## START

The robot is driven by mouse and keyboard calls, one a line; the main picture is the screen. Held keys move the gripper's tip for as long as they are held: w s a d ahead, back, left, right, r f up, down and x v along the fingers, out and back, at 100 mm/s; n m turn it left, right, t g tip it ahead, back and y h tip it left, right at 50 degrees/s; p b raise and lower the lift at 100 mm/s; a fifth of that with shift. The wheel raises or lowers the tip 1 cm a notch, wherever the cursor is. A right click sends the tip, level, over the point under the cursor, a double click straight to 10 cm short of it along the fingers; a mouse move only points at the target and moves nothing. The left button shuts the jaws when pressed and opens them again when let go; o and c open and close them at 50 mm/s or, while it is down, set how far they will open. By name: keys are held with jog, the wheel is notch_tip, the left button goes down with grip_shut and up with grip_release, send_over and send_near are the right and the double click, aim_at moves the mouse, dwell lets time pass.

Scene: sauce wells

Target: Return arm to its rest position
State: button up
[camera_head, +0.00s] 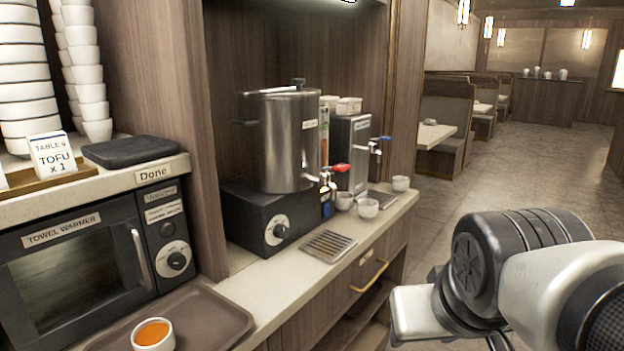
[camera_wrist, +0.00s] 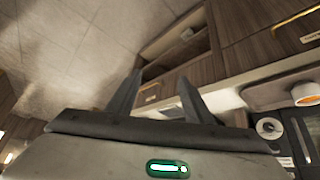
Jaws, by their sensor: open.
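My gripper shows in the wrist view (camera_wrist: 158,100), with its two dark fingers spread apart and nothing between them. Beyond the fingers are the floor and the wooden cabinet front. In the head view my arm is at the lower right, out over the aisle and clear of the counter. The gripper's fingertips cannot be made out in the head view.
A small bowl of orange sauce (camera_head: 153,334) sits on a brown tray (camera_head: 205,318) at the lower left. A towel warmer (camera_head: 75,275), a steel urn (camera_head: 285,140), white cups (camera_head: 368,208) and stacked bowls (camera_head: 25,75) stand along the counter. The aisle floor (camera_head: 540,165) is clear.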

## END

= Instructions to follow =
State how many lines of the data include the word "button", with nothing else.

= Answer for this exercise =
2